## Written instruction
Transcribe the records below exactly, from their first line through the line containing "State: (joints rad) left". Omit every line after it.

## Data records
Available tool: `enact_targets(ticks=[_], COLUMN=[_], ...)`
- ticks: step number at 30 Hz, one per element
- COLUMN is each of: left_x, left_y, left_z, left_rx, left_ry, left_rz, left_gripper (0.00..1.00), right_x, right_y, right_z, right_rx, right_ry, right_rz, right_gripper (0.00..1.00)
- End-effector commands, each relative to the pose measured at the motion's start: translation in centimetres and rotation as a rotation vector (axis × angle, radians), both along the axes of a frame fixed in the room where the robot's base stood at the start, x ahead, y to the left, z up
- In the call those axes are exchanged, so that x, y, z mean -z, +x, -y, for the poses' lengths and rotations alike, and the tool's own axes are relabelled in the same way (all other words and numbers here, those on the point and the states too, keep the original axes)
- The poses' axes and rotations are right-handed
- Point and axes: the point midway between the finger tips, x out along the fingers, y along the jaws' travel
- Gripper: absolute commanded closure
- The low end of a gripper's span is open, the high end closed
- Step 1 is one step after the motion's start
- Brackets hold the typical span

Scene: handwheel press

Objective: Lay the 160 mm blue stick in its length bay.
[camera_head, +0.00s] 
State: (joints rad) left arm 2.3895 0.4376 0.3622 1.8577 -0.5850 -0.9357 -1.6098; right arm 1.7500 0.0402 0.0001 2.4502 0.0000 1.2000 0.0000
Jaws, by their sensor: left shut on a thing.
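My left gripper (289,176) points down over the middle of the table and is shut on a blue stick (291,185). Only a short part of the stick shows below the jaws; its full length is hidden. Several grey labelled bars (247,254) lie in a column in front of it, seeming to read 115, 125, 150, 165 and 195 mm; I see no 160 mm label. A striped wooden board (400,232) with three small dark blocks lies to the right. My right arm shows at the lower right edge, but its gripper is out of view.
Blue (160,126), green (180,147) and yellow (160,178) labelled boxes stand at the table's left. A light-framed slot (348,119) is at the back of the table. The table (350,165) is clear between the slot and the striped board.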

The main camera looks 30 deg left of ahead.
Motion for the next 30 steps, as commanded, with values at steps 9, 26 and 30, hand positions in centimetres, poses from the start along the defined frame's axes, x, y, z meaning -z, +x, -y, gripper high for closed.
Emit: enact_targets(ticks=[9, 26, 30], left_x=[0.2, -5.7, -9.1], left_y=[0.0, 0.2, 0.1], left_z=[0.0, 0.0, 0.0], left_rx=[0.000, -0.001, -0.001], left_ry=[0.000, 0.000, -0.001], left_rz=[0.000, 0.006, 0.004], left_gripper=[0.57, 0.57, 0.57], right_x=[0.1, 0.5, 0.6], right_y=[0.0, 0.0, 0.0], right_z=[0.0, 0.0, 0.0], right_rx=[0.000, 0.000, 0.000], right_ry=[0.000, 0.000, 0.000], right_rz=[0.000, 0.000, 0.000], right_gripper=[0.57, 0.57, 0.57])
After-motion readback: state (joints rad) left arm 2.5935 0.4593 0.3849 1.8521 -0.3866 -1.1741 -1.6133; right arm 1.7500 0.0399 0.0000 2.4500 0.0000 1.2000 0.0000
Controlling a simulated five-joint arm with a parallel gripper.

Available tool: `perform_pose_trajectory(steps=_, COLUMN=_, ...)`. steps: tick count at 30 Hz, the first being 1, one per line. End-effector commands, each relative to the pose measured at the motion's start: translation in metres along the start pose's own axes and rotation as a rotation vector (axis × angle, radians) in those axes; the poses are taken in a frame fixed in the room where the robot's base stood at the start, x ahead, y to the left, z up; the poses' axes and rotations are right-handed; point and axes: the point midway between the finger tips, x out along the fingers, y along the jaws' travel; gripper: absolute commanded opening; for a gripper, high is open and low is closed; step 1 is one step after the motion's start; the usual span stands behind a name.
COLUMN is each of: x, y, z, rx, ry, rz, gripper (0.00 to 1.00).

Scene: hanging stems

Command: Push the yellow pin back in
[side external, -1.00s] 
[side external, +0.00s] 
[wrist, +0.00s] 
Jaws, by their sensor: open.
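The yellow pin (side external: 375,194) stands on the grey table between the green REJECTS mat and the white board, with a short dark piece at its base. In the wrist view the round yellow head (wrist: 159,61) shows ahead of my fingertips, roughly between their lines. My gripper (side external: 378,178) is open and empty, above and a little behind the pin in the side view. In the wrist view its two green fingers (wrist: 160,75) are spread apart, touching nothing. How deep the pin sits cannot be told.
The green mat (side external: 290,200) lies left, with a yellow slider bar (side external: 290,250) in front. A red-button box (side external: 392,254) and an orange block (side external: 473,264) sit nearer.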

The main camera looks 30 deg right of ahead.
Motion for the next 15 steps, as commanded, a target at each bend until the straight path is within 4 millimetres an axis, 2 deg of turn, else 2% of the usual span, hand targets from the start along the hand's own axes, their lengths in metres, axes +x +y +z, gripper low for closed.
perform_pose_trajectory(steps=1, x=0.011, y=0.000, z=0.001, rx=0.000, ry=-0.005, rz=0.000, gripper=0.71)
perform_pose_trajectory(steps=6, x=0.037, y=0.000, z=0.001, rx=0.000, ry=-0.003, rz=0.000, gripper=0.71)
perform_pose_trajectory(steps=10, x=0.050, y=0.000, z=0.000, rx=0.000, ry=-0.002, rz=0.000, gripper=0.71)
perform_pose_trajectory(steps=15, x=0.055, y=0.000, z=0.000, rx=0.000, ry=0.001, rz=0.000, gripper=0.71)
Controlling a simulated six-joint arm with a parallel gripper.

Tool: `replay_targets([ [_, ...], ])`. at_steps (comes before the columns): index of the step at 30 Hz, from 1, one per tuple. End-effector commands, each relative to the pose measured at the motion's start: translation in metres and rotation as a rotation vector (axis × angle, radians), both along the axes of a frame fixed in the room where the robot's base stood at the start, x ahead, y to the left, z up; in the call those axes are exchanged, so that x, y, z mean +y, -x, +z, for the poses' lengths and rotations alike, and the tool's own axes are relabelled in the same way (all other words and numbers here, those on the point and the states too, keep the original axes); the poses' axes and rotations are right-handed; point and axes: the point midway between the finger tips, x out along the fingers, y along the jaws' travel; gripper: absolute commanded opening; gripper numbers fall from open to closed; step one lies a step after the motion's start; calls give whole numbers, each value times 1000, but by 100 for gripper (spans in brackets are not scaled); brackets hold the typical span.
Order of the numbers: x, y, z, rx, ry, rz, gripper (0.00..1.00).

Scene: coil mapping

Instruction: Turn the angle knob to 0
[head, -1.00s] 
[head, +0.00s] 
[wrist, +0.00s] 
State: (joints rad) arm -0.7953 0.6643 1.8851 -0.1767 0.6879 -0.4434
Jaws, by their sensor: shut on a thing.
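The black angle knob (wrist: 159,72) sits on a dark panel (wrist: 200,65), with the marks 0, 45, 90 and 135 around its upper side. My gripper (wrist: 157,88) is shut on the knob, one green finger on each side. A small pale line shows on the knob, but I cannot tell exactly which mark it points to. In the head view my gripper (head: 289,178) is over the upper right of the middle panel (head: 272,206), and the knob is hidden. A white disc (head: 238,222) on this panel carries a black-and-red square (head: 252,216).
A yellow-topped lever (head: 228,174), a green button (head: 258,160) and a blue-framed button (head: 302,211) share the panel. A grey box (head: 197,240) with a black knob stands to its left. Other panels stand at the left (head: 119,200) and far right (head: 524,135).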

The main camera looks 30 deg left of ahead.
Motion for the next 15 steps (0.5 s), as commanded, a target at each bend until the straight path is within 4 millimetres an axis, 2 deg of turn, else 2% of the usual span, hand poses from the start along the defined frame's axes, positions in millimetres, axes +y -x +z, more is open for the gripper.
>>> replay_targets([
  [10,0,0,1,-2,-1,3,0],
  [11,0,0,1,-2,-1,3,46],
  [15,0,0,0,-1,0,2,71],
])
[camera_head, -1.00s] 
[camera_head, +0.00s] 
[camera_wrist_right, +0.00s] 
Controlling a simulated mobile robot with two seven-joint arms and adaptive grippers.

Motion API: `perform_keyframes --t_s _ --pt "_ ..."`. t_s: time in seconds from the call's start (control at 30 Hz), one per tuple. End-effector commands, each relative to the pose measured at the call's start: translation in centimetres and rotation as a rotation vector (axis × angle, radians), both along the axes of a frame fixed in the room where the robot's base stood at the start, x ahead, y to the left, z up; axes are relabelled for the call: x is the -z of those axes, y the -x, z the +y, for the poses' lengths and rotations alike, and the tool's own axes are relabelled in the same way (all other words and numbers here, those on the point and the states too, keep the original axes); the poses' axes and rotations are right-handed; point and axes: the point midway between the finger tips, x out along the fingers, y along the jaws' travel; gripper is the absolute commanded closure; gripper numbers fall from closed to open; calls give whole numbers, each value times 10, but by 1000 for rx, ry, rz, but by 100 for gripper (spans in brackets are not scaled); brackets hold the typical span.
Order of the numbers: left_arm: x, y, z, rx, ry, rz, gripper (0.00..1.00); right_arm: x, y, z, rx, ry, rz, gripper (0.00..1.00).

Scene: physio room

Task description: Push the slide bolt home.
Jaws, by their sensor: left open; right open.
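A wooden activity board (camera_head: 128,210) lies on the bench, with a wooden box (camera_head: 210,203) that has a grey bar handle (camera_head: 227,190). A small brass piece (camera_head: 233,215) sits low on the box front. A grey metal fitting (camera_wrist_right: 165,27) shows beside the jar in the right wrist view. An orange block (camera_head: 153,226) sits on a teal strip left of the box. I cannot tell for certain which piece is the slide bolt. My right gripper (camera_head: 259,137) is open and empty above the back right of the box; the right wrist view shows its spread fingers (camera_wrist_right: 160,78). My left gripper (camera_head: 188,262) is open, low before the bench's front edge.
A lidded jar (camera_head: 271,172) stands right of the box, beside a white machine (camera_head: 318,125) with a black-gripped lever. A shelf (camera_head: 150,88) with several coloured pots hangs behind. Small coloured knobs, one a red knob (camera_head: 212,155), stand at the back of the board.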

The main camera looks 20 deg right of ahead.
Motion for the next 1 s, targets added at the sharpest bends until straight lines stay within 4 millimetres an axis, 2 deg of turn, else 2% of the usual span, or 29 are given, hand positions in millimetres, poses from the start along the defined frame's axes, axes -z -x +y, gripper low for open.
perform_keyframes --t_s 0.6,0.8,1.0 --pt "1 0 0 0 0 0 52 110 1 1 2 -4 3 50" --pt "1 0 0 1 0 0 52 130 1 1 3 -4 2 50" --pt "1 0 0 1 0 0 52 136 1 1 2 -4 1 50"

## The response
Available tool: `enact_targets(ticks=[_], COLUMN=[_], ...)`
- ticks: step number at 30 Hz, one per element
- COLUMN is each of: left_x, left_y, left_z, left_rx, left_ry, left_rz, left_gripper (0.00..1.00), right_x, right_y, right_z, right_rx, right_ry, right_rz, right_gripper (0.00..1.00)
- End-effector commands, each relative to the pose measured at the motion's start: translation in centimetres and rotation as a rotation vector (axis × angle, radians), both along the axes of a frame fixed in the room where the robot's base stood at the start, x ahead, y to the left, z up
- In the call those axes are exchanged, so that x, y, z mean -z, +x, -y, for the poses' lengths and rotations alike, and the tool's own axes are relabelled in the same way (all other words and numbers here, those on the point and the states too, keep the original axes)
- The poses' axes and rotations are right-handed
- Point and axes: the point midway between the finger tips, x out along the fingers, y along the jaws' travel
- Gripper: absolute commanded closure
- The low end of a gripper's span is open, the high end closed
- Step 1 is one step after the motion's start
- Brackets hold the typical span

Scene: handwheel press

Objective: Lay the 160 mm blue stick in its length bay.
[camera_head, +0.00s] 
State: (joints rad) left arm 2.3895 0.4376 0.3622 1.8577 -0.5850 -0.9357 -1.6098; right arm 1.7500 0.0402 0.0001 2.4502 0.0000 1.2000 0.0000

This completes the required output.